I have shown how these three characters can be analysed using the framework of Merton’s and Thomas’ theories. While this is only a brief analysis, it can already be seen how the choices made by each of them were very much motivated by their own desires, given the same experiences. Jonas encapsulates the most extreme take on deviance, strongly motivated by his desire to experience freedom. On a more subtle note, TG represents an altruistic deviant, one separated from society yet still desiring to see it made whole. Lastly, Rosemary is an interesting case of one who idolizes the societal ideals, yet still chose to deviate, pushed by forces that our theories do not fully explain.
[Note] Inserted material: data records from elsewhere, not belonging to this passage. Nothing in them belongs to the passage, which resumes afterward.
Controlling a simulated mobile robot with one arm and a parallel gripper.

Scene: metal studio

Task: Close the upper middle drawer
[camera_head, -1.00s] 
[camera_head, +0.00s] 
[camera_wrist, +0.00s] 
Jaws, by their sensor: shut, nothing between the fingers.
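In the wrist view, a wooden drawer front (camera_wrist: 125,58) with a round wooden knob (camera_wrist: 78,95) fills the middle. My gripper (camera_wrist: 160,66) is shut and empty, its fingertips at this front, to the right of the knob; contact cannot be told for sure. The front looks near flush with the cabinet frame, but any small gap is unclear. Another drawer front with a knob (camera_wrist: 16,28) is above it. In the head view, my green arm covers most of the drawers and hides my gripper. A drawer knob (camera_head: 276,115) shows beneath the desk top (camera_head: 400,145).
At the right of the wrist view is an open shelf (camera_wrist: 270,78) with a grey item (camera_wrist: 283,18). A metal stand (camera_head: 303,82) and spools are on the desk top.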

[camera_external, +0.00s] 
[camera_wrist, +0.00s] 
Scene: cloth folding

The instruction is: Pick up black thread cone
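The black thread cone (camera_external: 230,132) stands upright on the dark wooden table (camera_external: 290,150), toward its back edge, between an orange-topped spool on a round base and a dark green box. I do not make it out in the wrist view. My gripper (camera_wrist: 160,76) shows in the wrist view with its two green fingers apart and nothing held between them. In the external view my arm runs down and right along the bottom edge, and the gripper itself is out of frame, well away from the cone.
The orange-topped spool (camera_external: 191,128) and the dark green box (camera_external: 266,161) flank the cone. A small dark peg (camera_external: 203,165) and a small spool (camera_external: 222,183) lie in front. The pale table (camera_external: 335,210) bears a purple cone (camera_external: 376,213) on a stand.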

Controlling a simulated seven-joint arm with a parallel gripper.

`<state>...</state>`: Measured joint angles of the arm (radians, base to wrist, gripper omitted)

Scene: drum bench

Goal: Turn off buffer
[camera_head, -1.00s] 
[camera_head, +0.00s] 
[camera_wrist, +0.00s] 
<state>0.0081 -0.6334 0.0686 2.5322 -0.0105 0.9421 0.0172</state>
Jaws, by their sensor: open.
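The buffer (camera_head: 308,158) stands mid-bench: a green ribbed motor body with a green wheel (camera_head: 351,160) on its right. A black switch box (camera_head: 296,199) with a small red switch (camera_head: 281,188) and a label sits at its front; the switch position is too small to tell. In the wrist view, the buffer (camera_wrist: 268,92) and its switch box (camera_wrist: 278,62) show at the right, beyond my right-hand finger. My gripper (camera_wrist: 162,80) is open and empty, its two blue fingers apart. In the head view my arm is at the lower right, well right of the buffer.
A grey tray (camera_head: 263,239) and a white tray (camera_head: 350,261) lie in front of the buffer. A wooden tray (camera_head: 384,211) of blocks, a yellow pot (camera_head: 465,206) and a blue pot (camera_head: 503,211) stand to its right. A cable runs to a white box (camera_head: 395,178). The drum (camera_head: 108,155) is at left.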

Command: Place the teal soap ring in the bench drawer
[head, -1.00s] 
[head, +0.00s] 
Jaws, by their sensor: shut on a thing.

I acknowledge that there are some limitations to this analysis. Firstly, the theories of Merton and Thomas are very antiquated. As such, they may not be able to properly encapsulate the characters created by Lowry in 1993. Additionally, my analysis only focused on the characters themselves and what motivated them to commit different acts of deviance, but not other factors. As such, future analysis can focus on an all-rounded view of how the society in The Giver may have influenced these 3 characters.
Colyer, C. J. (2015). W.I. Thomas and the forgotten four wishes: A case study in the sociology of ideas. The American Sociologist, 46(2), 248–268. https://doi.org/10.1007/s12108-014-9251-8
Lowry, L. (1994). The Giver (93) [Mass Market Paperback (2002)] (56247th ed.). Laurel Leaf, Paperback (2002).